**What needs to be done**
How many lines of the records hold the string "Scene"? Reply with the number alone.

**Exercise materials**
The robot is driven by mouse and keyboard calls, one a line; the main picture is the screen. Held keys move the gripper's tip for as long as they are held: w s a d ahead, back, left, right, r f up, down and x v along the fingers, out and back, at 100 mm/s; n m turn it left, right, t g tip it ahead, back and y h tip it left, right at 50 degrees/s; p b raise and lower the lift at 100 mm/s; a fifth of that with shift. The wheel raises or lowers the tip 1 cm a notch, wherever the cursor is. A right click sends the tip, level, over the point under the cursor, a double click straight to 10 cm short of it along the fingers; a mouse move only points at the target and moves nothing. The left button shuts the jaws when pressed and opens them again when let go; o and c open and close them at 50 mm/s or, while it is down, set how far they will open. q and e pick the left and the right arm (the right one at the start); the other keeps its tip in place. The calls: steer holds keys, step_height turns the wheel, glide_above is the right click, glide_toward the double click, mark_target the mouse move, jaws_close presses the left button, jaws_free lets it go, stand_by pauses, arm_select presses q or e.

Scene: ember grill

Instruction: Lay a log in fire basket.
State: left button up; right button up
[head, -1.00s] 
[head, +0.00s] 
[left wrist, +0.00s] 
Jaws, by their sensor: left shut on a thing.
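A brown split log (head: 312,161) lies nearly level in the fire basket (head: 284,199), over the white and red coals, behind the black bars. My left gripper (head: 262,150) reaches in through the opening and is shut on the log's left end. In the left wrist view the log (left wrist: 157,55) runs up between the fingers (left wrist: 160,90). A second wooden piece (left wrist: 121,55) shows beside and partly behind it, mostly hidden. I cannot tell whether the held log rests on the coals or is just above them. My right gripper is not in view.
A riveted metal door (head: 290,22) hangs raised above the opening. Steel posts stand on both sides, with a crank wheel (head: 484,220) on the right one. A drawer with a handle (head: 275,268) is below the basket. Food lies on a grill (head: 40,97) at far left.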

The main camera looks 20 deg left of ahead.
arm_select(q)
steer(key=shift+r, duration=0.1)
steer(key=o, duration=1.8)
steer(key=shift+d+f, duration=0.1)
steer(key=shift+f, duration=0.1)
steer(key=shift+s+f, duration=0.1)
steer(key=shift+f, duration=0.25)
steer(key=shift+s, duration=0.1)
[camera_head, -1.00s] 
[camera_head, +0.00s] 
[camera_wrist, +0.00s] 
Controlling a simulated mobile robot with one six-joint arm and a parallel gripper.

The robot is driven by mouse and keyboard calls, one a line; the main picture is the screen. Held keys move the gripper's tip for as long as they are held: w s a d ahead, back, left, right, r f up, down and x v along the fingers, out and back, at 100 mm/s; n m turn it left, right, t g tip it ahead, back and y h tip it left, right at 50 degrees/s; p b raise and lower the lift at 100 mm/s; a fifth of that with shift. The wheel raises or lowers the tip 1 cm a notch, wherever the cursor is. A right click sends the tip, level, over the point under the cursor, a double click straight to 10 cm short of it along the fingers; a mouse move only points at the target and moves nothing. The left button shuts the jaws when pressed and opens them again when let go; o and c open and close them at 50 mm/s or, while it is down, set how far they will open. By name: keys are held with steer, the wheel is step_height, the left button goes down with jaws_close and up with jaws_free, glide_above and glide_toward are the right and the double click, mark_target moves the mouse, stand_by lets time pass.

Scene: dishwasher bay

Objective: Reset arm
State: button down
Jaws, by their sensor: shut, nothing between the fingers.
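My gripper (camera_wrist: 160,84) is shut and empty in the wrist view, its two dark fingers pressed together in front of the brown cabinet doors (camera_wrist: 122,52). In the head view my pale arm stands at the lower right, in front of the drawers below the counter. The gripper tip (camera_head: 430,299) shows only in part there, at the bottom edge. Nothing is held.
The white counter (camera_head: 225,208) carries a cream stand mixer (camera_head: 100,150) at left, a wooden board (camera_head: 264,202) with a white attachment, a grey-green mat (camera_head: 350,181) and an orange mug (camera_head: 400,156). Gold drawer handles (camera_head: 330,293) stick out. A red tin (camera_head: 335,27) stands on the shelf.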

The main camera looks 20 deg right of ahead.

**Finished exercise**
2